— START OF Entries shown —
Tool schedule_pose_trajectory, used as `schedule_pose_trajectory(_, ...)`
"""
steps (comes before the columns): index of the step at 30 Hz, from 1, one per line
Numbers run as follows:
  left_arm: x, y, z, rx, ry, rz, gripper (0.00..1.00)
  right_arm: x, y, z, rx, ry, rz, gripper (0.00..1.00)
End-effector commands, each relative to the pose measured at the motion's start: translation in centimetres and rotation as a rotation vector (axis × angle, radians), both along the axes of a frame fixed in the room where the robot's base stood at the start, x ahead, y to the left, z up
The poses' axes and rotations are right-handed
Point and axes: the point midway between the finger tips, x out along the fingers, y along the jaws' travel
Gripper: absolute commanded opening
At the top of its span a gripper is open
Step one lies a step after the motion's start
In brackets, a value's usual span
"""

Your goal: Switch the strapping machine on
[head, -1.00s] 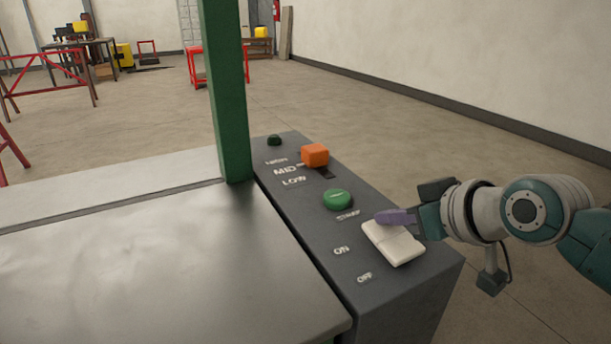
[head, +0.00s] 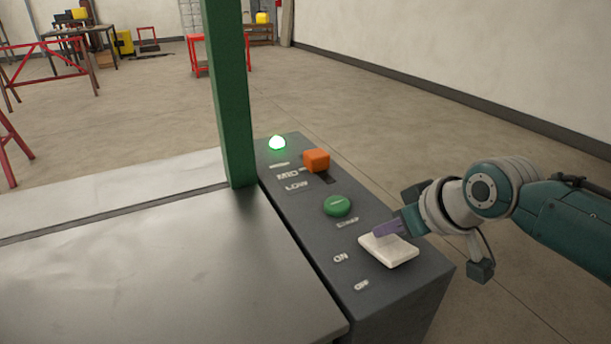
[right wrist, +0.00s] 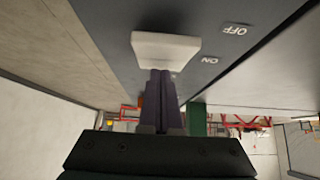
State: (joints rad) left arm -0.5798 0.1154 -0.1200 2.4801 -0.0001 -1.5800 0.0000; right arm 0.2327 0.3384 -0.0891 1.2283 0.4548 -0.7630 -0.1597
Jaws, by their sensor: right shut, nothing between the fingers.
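The strapping machine's dark control panel (head: 320,235) runs along the right side of its metal table. A white rocker switch (head: 389,250) sits at the panel's near end, beside the ON and OFF labels. My left gripper is not in view.
A green button (head: 338,206) and an orange slider knob (head: 316,160) with MID and LOW labels stand farther along the panel. A green post (head: 229,100) rises beside it. The floor right of the panel is clear.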

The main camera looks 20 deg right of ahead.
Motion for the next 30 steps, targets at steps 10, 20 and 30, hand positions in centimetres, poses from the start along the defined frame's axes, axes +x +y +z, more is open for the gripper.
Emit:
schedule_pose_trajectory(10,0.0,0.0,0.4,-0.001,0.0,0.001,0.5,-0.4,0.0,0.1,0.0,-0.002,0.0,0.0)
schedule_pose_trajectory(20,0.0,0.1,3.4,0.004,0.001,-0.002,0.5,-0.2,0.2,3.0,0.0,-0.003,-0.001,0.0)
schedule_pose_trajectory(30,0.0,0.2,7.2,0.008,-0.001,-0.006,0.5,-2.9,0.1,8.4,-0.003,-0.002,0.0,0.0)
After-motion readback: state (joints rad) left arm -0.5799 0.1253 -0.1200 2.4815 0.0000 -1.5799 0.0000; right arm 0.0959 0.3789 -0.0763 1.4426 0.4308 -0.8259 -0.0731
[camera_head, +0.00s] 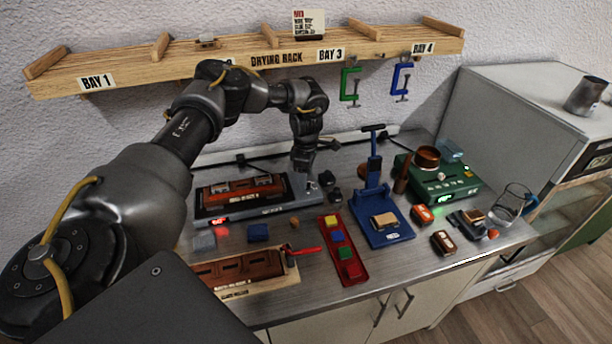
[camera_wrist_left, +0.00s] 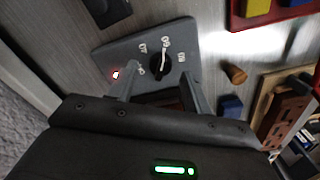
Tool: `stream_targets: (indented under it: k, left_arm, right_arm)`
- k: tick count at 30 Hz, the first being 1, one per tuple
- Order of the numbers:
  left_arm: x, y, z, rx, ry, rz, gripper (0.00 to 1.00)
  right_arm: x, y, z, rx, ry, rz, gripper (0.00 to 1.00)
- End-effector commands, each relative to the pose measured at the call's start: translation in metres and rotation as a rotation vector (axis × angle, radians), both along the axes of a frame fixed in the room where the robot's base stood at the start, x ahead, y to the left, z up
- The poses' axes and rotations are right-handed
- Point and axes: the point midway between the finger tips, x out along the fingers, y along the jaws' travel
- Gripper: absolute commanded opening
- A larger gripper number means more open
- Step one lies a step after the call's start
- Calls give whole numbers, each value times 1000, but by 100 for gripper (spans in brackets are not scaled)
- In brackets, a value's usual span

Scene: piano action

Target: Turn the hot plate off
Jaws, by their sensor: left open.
— END OF Entries shown —
(What needs to be done): Starting at the line that contains "[head, +0.00s]" and ending at the line that contains "The main camera looks 20 deg right of ahead.", give the lines again exactly. Do not include the pictures.

(Output for this task):
[head, +0.00s] 
[right wrist, +0.00s] 
State: (joints rad) left arm -0.5798 0.1154 -0.1200 2.4801 -0.0001 -1.5800 0.0000; right arm 0.2327 0.3384 -0.0891 1.2283 0.4548 -0.7630 -0.1597
Jaws, by their sensor: right shut, nothing between the fingers.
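The strapping machine's dark control panel (head: 320,235) runs along the right side of its metal table. A white rocker switch (head: 389,250) sits at the panel's near end, beside the ON and OFF labels. My left gripper is not in view.
A green button (head: 338,206) and an orange slider knob (head: 316,160) with MID and LOW labels stand farther along the panel. A green post (head: 229,100) rises beside it. The floor right of the panel is clear.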

The main camera looks 20 deg right of ahead.

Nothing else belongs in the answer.